-------- Given material --------
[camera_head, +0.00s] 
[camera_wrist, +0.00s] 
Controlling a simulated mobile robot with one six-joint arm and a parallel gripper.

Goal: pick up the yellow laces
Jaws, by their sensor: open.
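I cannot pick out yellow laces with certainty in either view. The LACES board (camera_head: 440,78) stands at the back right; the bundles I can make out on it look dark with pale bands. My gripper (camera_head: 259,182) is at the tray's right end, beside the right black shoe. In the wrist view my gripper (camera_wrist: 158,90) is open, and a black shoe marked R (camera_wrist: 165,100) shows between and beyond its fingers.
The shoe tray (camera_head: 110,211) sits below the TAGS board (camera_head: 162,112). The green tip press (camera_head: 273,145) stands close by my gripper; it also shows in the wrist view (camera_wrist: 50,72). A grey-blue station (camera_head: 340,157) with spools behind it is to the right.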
--------
#### [Work instructions]
Give the listing above again, word for word.

#### [Finished task]
[camera_head, +0.00s] 
[camera_wrist, +0.00s] 
Controlling a simulated mobile robot with one six-joint arm and a parallel gripper.

Goal: pick up the yellow laces
Jaws, by their sensor: open.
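I cannot pick out yellow laces with certainty in either view. The LACES board (camera_head: 440,78) stands at the back right; the bundles I can make out on it look dark with pale bands. My gripper (camera_head: 259,182) is at the tray's right end, beside the right black shoe. In the wrist view my gripper (camera_wrist: 158,90) is open, and a black shoe marked R (camera_wrist: 165,100) shows between and beyond its fingers.
The shoe tray (camera_head: 110,211) sits below the TAGS board (camera_head: 162,112). The green tip press (camera_head: 273,145) stands close by my gripper; it also shows in the wrist view (camera_wrist: 50,72). A grey-blue station (camera_head: 340,157) with spools behind it is to the right.

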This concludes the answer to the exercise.